* begin RECORDS FOR THIS EXERCISE *
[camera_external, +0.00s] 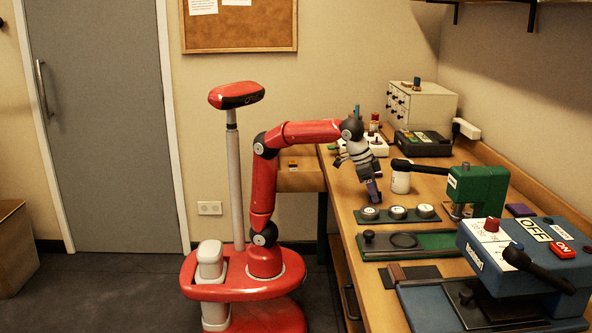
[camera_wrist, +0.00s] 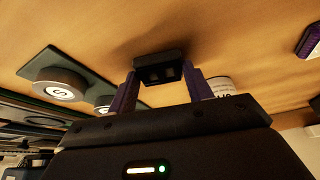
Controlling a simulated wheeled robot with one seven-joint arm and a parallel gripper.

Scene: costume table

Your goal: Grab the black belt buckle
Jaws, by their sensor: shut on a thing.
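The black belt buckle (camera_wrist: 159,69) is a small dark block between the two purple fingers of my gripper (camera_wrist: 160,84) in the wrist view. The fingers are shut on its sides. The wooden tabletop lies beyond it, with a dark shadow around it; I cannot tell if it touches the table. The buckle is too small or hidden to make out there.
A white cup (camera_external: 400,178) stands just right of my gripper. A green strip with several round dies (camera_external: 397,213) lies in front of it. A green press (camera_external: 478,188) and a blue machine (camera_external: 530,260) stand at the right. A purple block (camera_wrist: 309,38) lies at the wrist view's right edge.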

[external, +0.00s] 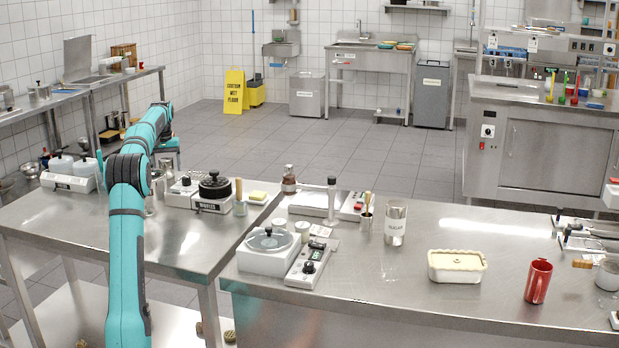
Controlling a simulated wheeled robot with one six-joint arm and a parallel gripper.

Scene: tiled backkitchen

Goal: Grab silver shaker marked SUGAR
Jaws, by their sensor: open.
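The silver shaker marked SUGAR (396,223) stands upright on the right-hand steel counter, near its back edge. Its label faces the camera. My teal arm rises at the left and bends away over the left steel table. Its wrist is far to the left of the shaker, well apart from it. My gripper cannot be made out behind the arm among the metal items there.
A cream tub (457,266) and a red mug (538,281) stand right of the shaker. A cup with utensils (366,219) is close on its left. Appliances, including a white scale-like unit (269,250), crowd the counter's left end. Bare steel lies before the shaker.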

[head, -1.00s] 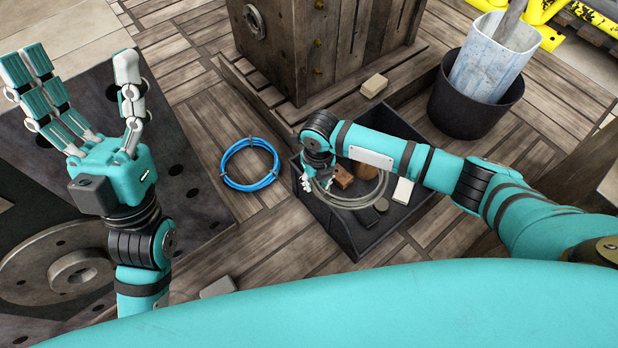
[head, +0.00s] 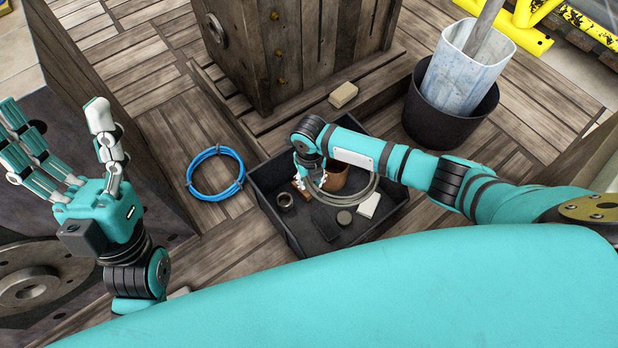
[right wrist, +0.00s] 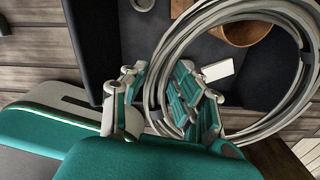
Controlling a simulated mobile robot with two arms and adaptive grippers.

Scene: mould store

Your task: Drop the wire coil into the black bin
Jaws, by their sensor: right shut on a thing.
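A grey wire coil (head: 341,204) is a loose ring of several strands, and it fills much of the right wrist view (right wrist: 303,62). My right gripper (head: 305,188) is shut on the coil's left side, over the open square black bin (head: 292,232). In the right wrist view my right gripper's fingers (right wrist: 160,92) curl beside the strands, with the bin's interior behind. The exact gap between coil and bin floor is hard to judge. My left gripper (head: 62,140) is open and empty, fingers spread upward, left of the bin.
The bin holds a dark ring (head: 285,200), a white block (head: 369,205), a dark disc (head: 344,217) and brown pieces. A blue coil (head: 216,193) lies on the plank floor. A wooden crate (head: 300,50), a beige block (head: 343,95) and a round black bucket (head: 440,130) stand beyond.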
* end RECORDS FOR THIS EXERCISE *
* begin RECORDS FOR THIS EXERCISE *
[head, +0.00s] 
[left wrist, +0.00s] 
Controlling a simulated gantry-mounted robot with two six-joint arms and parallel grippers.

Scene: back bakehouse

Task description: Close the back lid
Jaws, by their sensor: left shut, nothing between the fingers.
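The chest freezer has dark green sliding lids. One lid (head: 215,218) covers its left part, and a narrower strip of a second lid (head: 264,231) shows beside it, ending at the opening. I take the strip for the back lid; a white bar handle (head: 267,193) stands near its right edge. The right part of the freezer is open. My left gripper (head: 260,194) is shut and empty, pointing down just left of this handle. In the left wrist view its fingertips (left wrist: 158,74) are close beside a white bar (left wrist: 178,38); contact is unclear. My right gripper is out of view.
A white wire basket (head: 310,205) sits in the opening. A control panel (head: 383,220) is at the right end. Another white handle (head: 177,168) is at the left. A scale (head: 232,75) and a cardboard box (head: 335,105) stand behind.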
* end RECORDS FOR THIS EXERCISE *
* begin RECORDS FOR THIS EXERCISE *
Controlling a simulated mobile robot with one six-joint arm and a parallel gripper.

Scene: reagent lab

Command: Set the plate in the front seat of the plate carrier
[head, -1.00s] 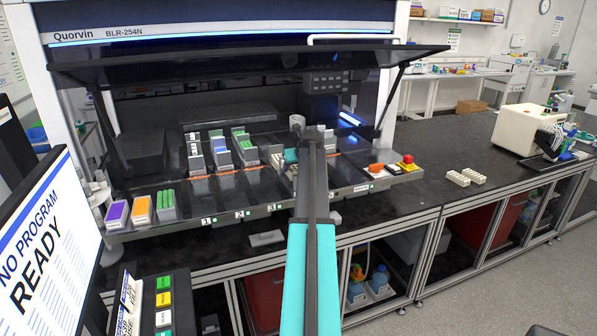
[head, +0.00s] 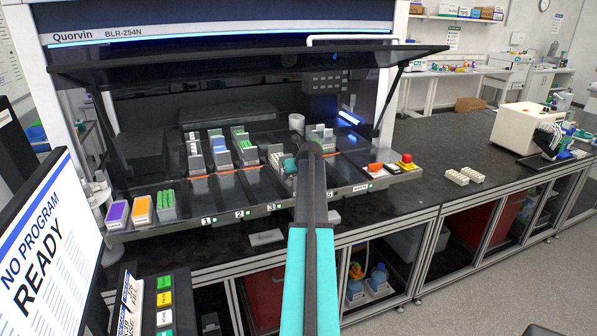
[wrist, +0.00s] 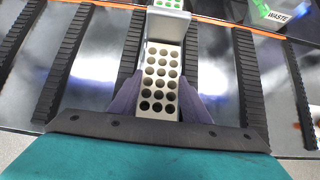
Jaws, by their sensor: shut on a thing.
* end RECORDS FOR THIS EXERCISE *
▶ _EXERCISE PROMPT_
Set down nothing but the lines from the one holding "[camera_external, +0.00s]" through the one holding "Goal: Grab silver shaker marked SUGAR", both included, exactly as they appear; any picture is left out.

▶ _TASK OUTPUT_
[camera_external, +0.00s] 
[camera_wrist, +0.00s] 
Controlling a simulated wheeled robot with one seven-joint arm and a parallel gripper.

Scene: costume table

Your goal: Grab the black belt buckle
Jaws, by their sensor: shut on a thing.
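The black belt buckle (camera_wrist: 159,69) is a small dark block between the two purple fingers of my gripper (camera_wrist: 160,84) in the wrist view. The fingers are shut on its sides. The wooden tabletop lies beyond it, with a dark shadow around it; I cannot tell if it touches the table. The buckle is too small or hidden to make out there.
A white cup (camera_external: 400,178) stands just right of my gripper. A green strip with several round dies (camera_external: 397,213) lies in front of it. A green press (camera_external: 478,188) and a blue machine (camera_external: 530,260) stand at the right. A purple block (camera_wrist: 309,38) lies at the wrist view's right edge.

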[external, +0.00s] 
Controlling a simulated wheeled robot with one six-joint arm and a parallel gripper.

Scene: tiled backkitchen

Goal: Grab silver shaker marked SUGAR

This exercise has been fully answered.